Schools across the area are urgently drawing-up “individual risk assessments” after embarking on the huge task of carrying out surveys so the views of parents can be taken into account.

Last night, Bradford Council said it was working closely with schools to establish exactly what support is needed for them to reopen safely.

When Prime Minister Boris Johnson revealed an exit plan for leaving the lockdown, a 50-page document released the day after included “a phased return for early years settings and schools” from June 1.

A council spokesman said: “We have been in regular contact with all schools across Bradford district and are supporting headteachers to undertake individual risk assessments for their schools that will be used to inform the planning for the reopening of settings for reception, year one and year six pupils.

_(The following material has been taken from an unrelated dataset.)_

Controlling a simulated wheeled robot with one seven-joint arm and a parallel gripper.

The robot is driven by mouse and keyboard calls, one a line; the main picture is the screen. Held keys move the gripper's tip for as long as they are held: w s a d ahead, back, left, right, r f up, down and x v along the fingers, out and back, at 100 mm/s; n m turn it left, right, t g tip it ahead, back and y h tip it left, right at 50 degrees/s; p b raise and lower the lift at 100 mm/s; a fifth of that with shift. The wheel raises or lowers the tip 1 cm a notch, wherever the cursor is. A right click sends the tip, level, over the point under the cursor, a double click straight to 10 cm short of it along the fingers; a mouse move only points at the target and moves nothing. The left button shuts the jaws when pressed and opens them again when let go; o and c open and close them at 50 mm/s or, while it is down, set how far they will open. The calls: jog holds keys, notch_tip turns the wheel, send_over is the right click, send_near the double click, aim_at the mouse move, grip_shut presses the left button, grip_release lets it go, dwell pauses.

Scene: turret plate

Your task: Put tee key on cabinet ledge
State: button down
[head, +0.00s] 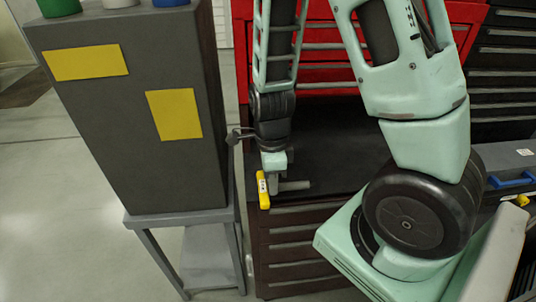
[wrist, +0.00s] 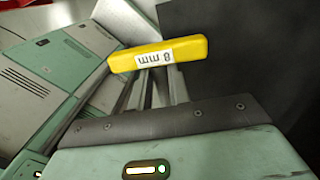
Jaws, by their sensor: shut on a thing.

“As part of this planning we are addressing a range of concerns raised by headteachers and are liaising closely with the Department of Education so they are fully sighted on the issues that affect the children and families of Bradford district.”

The council said it understood that parents wanted clarity on when schools can reopen, adding: “Keeping pupils, staff and their families safe is our top priority as we try to support schools.”

Michael Thorp, chief executive of Pennine Academies Yorkshire, confirmed that schools under its banner were planning to widen their opening to offer places for children in reception, year one, and year six, beyond the current group of vulnerable children and children of key workers.

The group’s schools in the Bradford district include Laycock Primary School.

Mr Thorp said: “We are planning to widen school opening carefully and this will be based on consultation with our parents and carers and will be based on risk assessment to help ensure the safety of all.

“Any widened school opening is dependant on government determining that the five tests it has laid out have been met and that it is safe to take this approach.”

The Government document also outlines that secondary schools and further education colleges should prepare to begin “some” face-to-face contact with year 10 and 12 pupils, who have key exams next year.

This will be in support of their continued remote, home learning.

The document also states: “The Government’s ambition is for all primary school children to return to school before the summer for a month if feasible, though this will be kept under review.”